In this paper, we presented the foundations for adapting the digital twin paradigm into the R2Rg system for printing TFTs with multilayer structures where each layer should be well optimized in the OPRA. We focused on developing the MD register error prediction model as the first step toward predicting future events in the digital twin paradigm, since the MD misalignment brought larger V_th variation than that from the well aligned and TD misalignment samples. Thus, we proposed using a deep Long-Short Term Memory (LSTM) neural network architecture as a time series forecasting method. The introductory DT used R2Rg printing parameters including web tension and nip force as register error predictors. We evaluated the performance of the deep LSTM at different sequence lengths and obtained the best accuracy of 77% at a 10 s input sequence length. This accuracy indicated the validity of using tension and nip force parameters in the R2Rg system as input variables of an LSTM-based DT to forecast MD registration error.

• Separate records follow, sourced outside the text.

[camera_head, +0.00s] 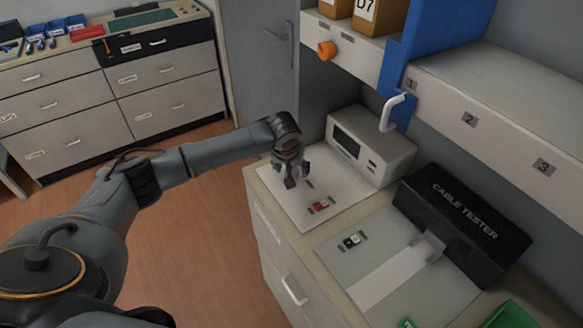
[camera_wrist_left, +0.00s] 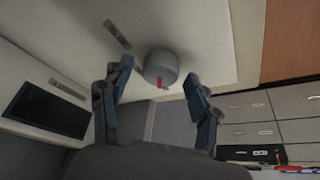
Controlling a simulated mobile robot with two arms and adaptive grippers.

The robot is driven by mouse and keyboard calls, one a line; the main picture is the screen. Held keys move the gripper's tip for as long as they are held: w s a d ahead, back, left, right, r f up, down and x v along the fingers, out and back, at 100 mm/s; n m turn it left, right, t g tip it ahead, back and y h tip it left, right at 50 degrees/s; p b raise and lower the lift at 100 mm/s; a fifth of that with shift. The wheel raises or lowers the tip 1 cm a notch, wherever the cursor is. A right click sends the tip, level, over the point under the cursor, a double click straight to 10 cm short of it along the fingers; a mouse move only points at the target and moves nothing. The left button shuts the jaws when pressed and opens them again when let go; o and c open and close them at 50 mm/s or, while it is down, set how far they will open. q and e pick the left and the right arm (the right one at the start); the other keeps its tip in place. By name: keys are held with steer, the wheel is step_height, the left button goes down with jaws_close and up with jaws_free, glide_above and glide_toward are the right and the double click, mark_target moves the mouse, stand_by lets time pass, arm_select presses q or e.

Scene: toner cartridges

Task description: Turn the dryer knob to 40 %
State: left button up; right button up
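In the left wrist view the dryer knob (camera_wrist_left: 160,65) is a round grey knob with a red mark on its rim, on a pale panel. My left gripper (camera_wrist_left: 158,84) is open, its two dark fingers on either side of the knob with visible gaps. In the head view my left gripper (camera_head: 291,174) points down over the pale panel (camera_head: 285,207) on the counter and hides the knob. The white box with a dark screen (camera_head: 372,147) stands behind this panel. I cannot read any scale around the knob. My right gripper is not in view.
A red switch (camera_head: 320,206) sits close to the gripper on the same panel. A black cable tester (camera_head: 460,224) stands to the right, with a black switch (camera_head: 352,241) on its plate. Above hangs a shelf with an orange knob (camera_head: 327,50) and a white hook (camera_head: 392,112).

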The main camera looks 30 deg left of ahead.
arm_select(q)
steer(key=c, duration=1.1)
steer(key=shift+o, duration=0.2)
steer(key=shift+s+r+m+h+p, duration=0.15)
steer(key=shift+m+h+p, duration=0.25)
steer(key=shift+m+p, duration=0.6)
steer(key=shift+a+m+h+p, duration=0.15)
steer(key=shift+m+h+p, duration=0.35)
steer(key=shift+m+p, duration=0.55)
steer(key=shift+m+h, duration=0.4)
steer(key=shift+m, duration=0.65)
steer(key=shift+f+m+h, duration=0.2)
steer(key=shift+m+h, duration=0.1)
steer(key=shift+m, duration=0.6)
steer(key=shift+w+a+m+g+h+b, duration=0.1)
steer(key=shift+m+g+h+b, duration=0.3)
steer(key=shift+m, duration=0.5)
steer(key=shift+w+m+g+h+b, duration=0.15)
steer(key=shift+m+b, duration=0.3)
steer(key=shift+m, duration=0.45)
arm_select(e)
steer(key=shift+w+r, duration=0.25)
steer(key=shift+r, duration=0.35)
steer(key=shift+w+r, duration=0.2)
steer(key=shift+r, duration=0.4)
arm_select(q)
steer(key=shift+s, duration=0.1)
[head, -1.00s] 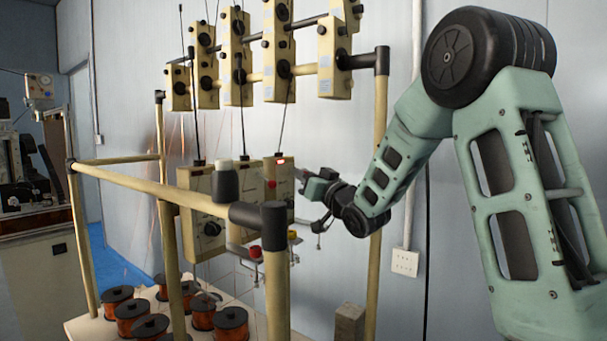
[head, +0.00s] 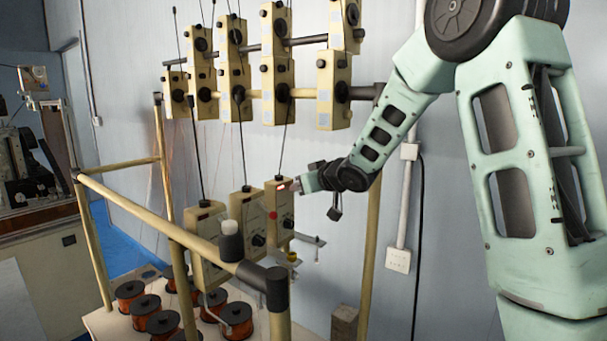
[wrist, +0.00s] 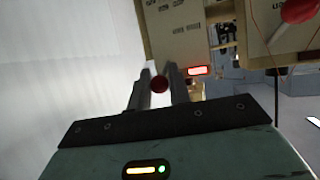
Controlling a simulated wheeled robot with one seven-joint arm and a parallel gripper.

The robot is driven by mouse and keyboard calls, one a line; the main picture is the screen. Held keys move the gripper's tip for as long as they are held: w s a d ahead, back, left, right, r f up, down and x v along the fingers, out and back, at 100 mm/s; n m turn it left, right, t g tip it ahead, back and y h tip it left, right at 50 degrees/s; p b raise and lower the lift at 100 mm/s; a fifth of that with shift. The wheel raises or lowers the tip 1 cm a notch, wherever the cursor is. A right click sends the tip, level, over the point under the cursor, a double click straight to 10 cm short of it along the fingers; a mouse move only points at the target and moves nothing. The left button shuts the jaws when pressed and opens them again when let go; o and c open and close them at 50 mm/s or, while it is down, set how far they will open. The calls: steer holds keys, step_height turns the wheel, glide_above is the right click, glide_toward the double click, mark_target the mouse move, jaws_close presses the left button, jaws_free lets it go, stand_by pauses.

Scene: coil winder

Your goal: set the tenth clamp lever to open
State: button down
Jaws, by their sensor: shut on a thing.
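My gripper (head: 294,186) is at the top right of the rightmost cream tensioner box (head: 281,222) in the lower row. In the wrist view, its two fingers (wrist: 157,88) are closed around a small dark red round knob (wrist: 159,84). I take this knob to be the end of the clamp lever; its shaft and pivot are hidden. A lit red and white strip (wrist: 197,71) shows just right of the fingers. The box face (wrist: 176,30) with printed marks is beyond them. The lever's exact angle cannot be told.
A cream tube rail (head: 160,220) with a black-capped post (head: 277,290) stands in front of the boxes. More tensioner boxes (head: 335,92) hang above. Copper spools (head: 235,318) stand on the base below. A pale wall (head: 455,260) is behind.

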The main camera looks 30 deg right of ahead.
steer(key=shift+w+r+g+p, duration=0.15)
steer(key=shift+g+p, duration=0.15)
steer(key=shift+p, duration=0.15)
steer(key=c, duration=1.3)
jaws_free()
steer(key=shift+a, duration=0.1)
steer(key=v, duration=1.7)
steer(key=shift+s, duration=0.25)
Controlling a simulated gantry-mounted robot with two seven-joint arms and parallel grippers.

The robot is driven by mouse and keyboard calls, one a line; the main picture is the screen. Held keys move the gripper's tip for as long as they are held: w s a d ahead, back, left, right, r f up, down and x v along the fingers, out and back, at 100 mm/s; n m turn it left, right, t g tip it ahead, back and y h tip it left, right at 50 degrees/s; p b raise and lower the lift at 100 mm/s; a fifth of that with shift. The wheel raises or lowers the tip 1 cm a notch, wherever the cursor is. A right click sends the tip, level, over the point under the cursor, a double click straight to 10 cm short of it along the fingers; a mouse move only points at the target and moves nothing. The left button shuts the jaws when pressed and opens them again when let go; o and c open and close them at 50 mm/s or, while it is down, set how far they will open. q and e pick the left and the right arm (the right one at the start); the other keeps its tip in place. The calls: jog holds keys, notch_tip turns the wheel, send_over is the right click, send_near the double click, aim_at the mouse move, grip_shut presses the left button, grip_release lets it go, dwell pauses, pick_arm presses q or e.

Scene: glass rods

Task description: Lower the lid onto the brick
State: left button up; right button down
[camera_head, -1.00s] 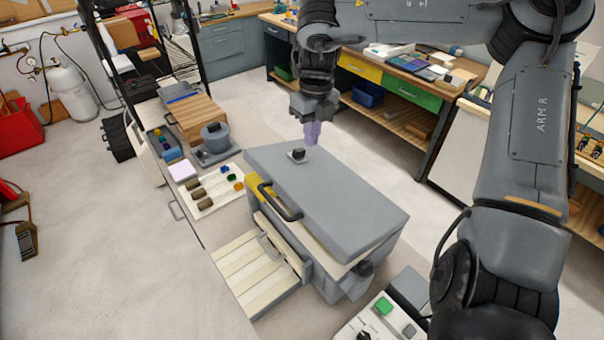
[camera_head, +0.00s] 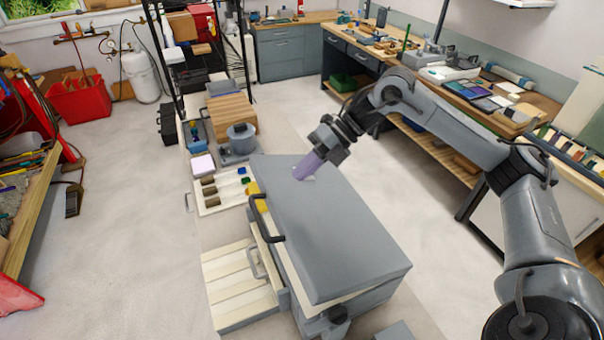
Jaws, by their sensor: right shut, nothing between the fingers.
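The grey lid (camera_head: 335,235) covers the large grey box (camera_head: 365,320) in the middle. A pale strip (camera_head: 330,300) shows under the lid's near edge. A black handle (camera_head: 265,218) is on the lid's left side. A yellow piece (camera_head: 255,196) shows at the lid's left edge; I cannot tell whether it is the brick. My right gripper (camera_head: 302,173) has lilac fingers, shut and empty, at the far left part of the lid's top. I cannot tell whether they touch it. They hide most of the small knob there. My left gripper is not in view.
A slatted drawer (camera_head: 238,285) stands out left of the box. A tray with small pieces (camera_head: 215,192), a round grey pot (camera_head: 241,138) and a wooden block stack (camera_head: 230,112) lie beyond. A workbench (camera_head: 440,150) stands behind at right.

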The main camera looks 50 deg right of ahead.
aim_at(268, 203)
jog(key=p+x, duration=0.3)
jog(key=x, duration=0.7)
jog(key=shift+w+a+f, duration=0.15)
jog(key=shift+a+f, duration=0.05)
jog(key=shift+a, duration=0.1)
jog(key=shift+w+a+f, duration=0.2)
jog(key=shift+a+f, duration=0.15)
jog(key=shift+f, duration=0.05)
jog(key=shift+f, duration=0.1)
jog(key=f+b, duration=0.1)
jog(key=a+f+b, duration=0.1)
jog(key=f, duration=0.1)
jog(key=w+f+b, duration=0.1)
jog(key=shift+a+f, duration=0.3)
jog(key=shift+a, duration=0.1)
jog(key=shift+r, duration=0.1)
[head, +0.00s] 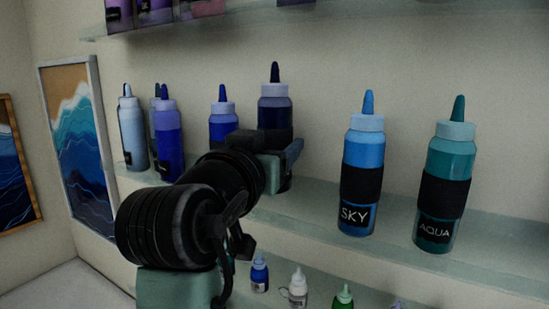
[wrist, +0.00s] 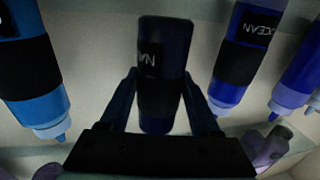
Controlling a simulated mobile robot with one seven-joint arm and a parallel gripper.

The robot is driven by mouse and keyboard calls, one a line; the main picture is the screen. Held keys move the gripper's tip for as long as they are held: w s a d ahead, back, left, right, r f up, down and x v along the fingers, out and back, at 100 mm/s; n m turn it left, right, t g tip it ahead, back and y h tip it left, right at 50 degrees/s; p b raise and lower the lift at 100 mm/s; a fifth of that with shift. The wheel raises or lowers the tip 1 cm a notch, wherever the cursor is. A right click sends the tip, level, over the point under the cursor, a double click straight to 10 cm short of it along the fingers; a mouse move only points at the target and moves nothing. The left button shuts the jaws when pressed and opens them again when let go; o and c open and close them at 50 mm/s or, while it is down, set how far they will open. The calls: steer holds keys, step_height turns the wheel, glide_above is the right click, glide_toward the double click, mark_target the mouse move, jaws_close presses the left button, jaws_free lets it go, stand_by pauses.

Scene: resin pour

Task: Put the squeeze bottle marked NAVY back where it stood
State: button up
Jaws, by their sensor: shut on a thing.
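The dark navy squeeze bottle (head: 275,104) is upright in the head view, its lower part mostly hidden behind my gripper (head: 281,148). In the wrist view, which shows the bottles cap-down, the bottle (wrist: 164,45) has a black band and a partly visible label reading "NAV". My gripper (wrist: 160,100) is shut on it, one finger on each side. The bottle is at the middle shelf (head: 310,215), between a blue bottle (head: 223,118) on its left and the SKY bottle (head: 362,160) on its right. I cannot tell whether its base touches the shelf.
The AQUA bottle (head: 446,185) stands right of SKY. Left of the blue bottle are a violet-blue bottle (head: 168,140) and a pale blue one (head: 132,130). The wrist view shows an OCEAN bottle (wrist: 236,60) close beside. Small bottles (head: 298,285) are below; an upper shelf (head: 240,25) overhangs.

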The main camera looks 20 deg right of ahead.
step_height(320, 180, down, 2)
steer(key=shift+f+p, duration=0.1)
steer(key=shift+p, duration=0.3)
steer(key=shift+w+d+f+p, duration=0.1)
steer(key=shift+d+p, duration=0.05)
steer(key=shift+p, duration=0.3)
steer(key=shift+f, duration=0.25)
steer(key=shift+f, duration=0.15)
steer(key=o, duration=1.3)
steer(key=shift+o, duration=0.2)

The paper explored the effects of varying nip force and printing speeds on the predicted register error using the proposed introductory DT. Evaluating the results in the time domain denoted a decline in MD error at higher printing speeds. Moreover, analyzing the predicted error in the frequency domain indicated a correlation with printing speed and nip force signal frequency. This finding further validated the DT’s performance.

In future work, we will focus on the link to feed process data from the R2Rg system into our DT in real time. We will further investigate process parameters, such as ink rheology and printed pattern quality which may affect the MD error and include them to expand our model.